“Someone always pays the price” is a good general rule, but it goes for every alternative to whatever actual decision made under conditions of uncertainty, and thus makes for a weak ending for another in a series of posts by Daniel Larison blaming the “ruin of Mali” on the U.S.-facilitated international intervention in Libya.
This morning the twitter feed for The American Conservative linked to the post with a misleading summary: “Obama,” it tells us, “should acknowledge that the Libyan intervention undermined international peace and security.” Yet the article itself explains why from a narrow political perspective, Obama should do nothing of the kind. Aside from the fact that such an acknowledgment would more likely harm than help him in the final weeks of an electoral campaign, from a broader perspective there is the further difficulty that Obama may not believe the premise and has given no indication that he does.
As for whether he or we should believe it, the post does not demonstrate or even try to demonstrate that assistance to and intervention on behalf of the Libyan rebels undermined international peace and security. Without taking any other concerns or complexities into account, Larison suggests at most that the overthrow of the Gaddafi state appears to have undermined Malian peace and security. To Larison’s credit, the post does effectively if not very explicitly acknowledge that an already ongoing process of deterioration in Mali may merely have been somewhat accelerated. To employ Larison’s metaphor, the intervention may have advanced the due date on a bill in the same amount. On the other hand, we do not and cannot know whether a Gaddafi victory over the rebels may not have had a similar effect. We do not and cannot know how the situation in Mali, or in the region, or internationally, or politically in the U.S., would appear if the Obama Administration had declined to intervene in the way that it did or at all.

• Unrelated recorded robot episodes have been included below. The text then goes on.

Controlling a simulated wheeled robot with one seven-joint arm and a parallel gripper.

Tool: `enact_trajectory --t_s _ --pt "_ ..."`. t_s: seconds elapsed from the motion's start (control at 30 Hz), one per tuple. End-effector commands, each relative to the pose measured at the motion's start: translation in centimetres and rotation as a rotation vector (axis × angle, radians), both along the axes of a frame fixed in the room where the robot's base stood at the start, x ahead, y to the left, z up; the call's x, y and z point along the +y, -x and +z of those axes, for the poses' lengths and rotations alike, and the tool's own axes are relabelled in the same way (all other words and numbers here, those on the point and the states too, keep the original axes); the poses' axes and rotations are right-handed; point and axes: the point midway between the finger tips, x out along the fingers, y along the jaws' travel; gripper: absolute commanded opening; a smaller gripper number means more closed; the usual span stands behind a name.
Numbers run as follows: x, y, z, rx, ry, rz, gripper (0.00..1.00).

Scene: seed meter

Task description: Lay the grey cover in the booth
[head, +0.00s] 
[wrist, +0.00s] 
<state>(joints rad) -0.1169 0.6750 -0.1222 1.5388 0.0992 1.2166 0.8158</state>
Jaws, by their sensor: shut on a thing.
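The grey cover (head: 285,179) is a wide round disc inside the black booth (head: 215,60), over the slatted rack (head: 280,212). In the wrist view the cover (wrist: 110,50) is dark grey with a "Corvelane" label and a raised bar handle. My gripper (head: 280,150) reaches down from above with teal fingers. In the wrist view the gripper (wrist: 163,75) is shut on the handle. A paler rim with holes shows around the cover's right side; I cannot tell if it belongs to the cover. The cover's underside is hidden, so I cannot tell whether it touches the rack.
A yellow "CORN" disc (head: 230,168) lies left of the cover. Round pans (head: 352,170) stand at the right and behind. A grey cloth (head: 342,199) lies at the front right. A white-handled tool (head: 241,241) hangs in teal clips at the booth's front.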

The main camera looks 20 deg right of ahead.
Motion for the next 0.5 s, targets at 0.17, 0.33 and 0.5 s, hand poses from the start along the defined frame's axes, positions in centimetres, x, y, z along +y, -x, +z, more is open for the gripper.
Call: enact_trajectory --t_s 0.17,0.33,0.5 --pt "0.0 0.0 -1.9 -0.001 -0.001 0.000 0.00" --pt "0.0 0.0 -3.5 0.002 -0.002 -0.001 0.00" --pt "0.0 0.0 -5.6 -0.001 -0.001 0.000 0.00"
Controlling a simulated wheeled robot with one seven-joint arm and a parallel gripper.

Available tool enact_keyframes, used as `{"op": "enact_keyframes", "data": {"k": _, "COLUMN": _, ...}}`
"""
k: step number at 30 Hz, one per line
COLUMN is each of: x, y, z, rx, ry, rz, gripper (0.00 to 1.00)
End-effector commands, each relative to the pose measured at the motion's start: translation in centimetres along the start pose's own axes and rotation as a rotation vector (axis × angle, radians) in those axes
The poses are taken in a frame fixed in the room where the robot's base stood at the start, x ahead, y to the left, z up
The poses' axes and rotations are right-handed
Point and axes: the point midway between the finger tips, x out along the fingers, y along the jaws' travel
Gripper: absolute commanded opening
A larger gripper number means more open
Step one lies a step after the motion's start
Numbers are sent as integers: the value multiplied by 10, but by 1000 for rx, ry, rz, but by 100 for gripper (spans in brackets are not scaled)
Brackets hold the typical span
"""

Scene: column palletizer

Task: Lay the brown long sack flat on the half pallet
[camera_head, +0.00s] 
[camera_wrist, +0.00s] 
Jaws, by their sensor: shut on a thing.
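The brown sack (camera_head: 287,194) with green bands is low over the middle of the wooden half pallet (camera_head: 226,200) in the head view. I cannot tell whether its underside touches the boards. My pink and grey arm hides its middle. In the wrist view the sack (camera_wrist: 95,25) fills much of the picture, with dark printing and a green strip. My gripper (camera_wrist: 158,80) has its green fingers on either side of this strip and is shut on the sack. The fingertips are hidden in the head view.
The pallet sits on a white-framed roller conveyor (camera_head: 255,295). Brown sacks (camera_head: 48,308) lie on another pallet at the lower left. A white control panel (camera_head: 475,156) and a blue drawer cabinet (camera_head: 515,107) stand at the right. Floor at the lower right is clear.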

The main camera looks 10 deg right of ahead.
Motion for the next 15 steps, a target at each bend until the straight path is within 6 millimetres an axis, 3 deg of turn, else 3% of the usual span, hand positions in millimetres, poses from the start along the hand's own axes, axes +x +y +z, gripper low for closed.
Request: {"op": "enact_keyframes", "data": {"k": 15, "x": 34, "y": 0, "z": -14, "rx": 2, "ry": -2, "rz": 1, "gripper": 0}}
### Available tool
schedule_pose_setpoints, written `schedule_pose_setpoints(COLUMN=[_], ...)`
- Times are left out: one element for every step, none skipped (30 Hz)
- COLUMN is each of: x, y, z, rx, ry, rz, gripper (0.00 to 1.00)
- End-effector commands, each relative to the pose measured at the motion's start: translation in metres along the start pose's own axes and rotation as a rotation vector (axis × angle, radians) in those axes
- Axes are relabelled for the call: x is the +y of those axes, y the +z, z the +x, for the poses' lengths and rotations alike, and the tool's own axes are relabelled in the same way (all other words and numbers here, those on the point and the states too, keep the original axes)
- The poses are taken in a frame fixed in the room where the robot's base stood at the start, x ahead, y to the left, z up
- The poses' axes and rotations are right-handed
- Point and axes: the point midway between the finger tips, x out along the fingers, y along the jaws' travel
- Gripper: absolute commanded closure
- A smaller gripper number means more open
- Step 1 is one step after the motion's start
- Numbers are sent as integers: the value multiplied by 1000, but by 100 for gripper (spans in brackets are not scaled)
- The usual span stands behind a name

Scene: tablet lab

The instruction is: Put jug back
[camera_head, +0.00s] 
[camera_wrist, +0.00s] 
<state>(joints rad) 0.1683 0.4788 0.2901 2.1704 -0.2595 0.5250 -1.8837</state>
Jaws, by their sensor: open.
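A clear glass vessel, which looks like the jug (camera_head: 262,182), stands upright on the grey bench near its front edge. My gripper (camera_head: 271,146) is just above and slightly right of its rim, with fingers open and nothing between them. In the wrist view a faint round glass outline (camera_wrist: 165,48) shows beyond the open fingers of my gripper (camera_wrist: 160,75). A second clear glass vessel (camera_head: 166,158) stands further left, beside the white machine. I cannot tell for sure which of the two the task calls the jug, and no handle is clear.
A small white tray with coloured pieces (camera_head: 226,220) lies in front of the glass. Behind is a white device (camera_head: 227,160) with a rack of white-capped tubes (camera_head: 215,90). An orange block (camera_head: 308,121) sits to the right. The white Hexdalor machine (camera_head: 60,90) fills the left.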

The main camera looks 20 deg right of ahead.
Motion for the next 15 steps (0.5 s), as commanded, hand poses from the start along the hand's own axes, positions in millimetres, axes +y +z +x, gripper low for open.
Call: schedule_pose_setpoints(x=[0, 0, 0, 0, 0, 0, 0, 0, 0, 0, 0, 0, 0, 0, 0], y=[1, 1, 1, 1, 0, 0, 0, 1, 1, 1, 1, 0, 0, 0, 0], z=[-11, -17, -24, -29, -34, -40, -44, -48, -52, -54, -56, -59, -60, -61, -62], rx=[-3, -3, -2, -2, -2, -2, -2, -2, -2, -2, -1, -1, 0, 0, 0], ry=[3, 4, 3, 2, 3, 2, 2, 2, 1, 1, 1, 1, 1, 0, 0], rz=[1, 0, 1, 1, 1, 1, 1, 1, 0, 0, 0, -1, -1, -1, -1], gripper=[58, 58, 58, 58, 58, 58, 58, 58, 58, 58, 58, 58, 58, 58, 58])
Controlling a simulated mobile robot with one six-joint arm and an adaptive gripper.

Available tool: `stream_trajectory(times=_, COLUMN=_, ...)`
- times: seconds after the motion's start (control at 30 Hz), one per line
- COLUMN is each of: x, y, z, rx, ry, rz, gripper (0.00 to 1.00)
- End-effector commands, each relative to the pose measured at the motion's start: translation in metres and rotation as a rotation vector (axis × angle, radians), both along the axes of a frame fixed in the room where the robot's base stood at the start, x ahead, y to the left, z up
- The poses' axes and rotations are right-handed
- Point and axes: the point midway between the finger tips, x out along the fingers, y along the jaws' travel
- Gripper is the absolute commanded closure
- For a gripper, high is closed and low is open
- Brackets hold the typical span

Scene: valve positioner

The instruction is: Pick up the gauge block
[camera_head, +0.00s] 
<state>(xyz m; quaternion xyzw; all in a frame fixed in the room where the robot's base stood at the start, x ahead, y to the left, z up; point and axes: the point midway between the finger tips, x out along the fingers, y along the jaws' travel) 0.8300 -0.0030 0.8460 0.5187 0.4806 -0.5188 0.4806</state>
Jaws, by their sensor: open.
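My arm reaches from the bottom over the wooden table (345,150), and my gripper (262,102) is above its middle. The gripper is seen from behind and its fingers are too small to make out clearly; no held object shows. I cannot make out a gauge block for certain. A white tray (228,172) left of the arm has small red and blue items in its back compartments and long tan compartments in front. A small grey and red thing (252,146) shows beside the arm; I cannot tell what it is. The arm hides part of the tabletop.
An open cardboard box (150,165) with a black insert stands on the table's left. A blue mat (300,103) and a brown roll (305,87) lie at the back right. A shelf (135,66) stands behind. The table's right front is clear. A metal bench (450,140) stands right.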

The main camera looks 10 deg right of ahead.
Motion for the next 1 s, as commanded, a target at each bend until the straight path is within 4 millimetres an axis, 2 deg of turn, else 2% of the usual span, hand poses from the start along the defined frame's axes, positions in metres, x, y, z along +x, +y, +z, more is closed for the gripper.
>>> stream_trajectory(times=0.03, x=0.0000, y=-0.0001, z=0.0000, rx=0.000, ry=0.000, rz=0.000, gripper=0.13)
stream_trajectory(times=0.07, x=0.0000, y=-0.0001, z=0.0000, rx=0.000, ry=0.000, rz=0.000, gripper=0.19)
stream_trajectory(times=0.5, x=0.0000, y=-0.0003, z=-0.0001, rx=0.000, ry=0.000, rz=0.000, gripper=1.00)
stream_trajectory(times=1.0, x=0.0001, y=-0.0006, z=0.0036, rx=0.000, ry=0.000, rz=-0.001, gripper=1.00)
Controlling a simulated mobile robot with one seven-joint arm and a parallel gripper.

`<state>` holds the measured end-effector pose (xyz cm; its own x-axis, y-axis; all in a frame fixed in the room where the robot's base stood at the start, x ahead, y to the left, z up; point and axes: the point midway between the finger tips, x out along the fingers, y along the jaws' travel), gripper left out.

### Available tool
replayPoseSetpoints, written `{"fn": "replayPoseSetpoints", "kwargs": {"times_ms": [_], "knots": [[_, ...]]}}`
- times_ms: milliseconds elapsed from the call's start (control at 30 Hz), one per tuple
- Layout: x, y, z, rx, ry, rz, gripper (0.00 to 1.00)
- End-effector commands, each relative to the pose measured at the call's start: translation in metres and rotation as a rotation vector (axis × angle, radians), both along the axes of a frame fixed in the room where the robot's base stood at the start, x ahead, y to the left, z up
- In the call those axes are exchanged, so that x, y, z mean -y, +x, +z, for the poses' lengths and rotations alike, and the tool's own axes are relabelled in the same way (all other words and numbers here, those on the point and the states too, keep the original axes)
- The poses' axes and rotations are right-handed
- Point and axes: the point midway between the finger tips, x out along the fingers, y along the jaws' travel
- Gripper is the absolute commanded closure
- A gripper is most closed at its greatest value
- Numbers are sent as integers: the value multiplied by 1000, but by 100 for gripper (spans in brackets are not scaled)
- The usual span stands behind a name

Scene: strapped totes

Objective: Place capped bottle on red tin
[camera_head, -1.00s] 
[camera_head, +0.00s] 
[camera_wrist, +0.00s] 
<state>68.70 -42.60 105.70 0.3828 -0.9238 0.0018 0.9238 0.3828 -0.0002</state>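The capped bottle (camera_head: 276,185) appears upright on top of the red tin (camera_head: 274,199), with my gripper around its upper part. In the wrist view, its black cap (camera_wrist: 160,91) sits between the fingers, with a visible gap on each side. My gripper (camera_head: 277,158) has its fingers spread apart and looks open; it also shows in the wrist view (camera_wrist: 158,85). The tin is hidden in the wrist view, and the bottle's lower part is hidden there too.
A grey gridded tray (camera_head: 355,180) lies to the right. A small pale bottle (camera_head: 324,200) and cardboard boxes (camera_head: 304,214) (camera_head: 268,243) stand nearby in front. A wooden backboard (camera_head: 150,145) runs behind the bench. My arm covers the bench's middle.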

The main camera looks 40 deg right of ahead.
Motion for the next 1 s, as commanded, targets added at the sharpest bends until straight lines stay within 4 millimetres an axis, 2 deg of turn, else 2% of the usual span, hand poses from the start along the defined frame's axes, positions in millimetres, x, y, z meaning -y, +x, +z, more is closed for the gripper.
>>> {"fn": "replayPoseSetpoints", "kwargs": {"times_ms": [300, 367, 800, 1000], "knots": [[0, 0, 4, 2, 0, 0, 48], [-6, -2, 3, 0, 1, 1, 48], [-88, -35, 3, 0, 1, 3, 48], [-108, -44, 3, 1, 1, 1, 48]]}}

In other words, the post does not attempt to examine alternative scenarios, as do few of Larison’s otherwise quite thoughtful and very well-informed assessments of international issues. Such an examination in the instance of Libya will sooner or later re-produce or lead back to a familiar set of trade-offs as they must have appeared to the Administration. The Libya decision will very likely be revealed, predictably, to have been a very American decision – instrumentalizing military force on behalf of political-economic popular sovereignty (i.e., “freedom”) against a vulnerable tyranny, in cooperation with allies, with “respect for the opinions of mankind.” It entailed risks and real human costs, shifting them from one group to another – as would every other decision or omission. It may even have been the “wrong” decision from other perspectives. If so, that conclusion would not necessarily imply that there was a simply “right” or “better” decision to be made, or that an American president can be asked or expected to give every or any other perspective higher or equal priority.
I think you’re right that Larison is being intellectually lazy, but there’s something unsatisfying about arguing from a (lack of) counterfactuals. Hopefully you and Larison (‘s defenders) can hash out more specific models of what might have happened.